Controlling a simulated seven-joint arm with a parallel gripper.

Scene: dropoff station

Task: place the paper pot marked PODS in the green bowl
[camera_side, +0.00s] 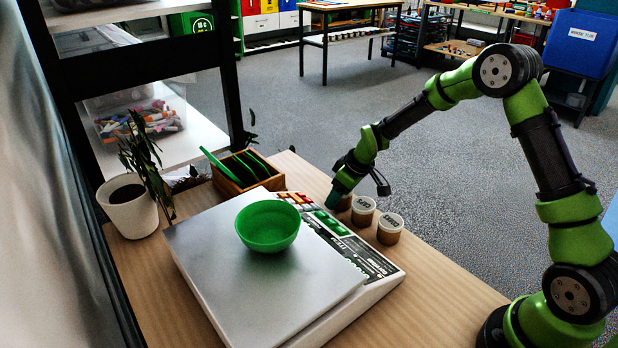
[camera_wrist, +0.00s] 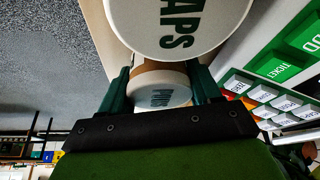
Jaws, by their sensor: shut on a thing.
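The green bowl (camera_side: 268,232) stands upright and looks empty on the silver plate of a scale. My gripper (camera_side: 338,198) is low over the table behind the scale. It is shut on a paper pot (camera_side: 345,203), the farthest of three in a row, which looks to be still at table level. In the wrist view my gripper (camera_wrist: 160,90) has one teal finger on each side of this pot; its pale lid (camera_wrist: 160,97) carries small lettering that looks like PODS. A nearer pot's lid (camera_wrist: 178,20) shows letters ending in APS, partly cut off.
The middle pot (camera_side: 363,211) stands close beside the held one, and another pot (camera_side: 390,230) stands nearer the camera. The scale (camera_side: 215,290) lies between pots and camera.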

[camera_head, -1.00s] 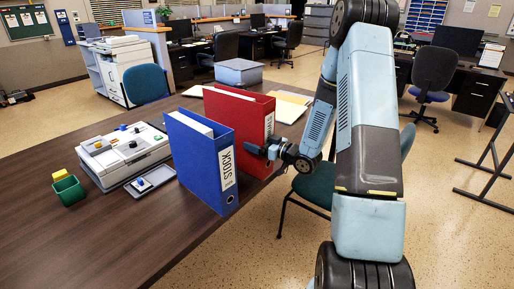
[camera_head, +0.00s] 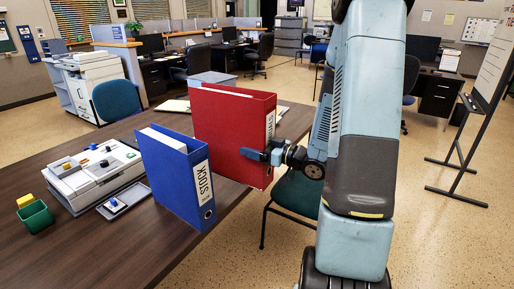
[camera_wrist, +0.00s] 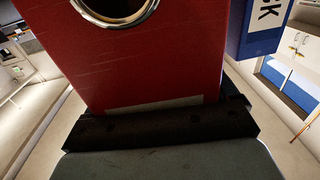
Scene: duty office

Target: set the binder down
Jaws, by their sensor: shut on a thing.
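My gripper (camera_head: 268,154) is shut on the lower part of the spine of a tall red binder (camera_head: 228,128). The binder is upright near the table's right edge, just behind a blue binder (camera_head: 170,178) labelled STOCK. In the wrist view, the red binder (camera_wrist: 135,62) fills the middle above my dark jaw (camera_wrist: 160,130), with its metal finger ring at the top. The blue binder (camera_wrist: 258,35) shows at the upper right there. The red binder's lower end is partly hidden, and I cannot tell if it touches the dark wooden table (camera_head: 110,245).
A white device (camera_head: 95,172), a small grey tray (camera_head: 125,201) and a green cup (camera_head: 36,217) stand left of the blue binder. A grey box (camera_head: 212,77) and papers lie behind. The front of the table is clear. A green chair (camera_head: 297,193) stands at its right edge.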

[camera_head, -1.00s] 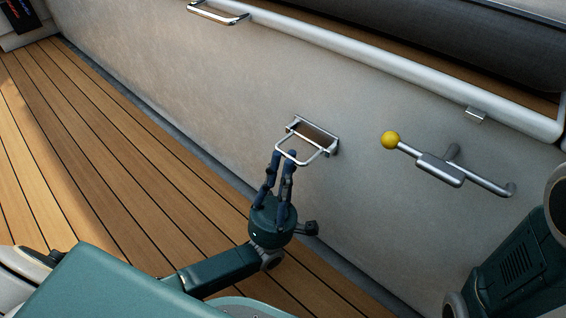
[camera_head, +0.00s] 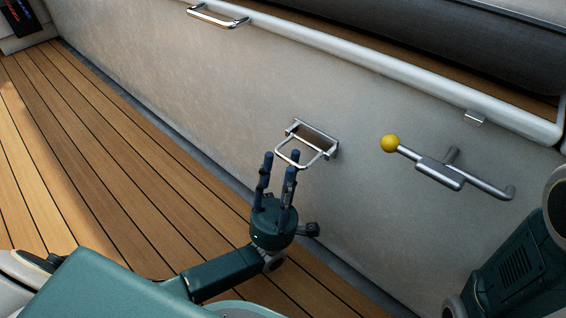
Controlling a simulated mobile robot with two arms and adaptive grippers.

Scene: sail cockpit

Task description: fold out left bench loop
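The bench loop (camera_head: 303,148) is a metal loop on a mount on the pale side wall. It stands out from the wall, tilted toward me. My left gripper (camera_head: 279,160) is just below and left of the loop, pointing up. Its two dark blue fingers are spread apart with nothing between them. The right fingertip is close to the loop's outer bar in the picture; I cannot tell whether it touches. My right gripper is not in view.
A lever with a yellow knob (camera_head: 390,144) is on the wall right of the loop. A chrome handle (camera_head: 217,15) is at upper left. A white rail (camera_head: 380,67) runs along the wall's top. The plank floor (camera_head: 110,165) at left is clear.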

Exercise
Using the material above, copy every line in which the string "Controlling" occurs.

Response
Controlling a simulated seven-joint arm with a parallel gripper.
Controlling a simulated mobile robot with two arms and adaptive grippers.

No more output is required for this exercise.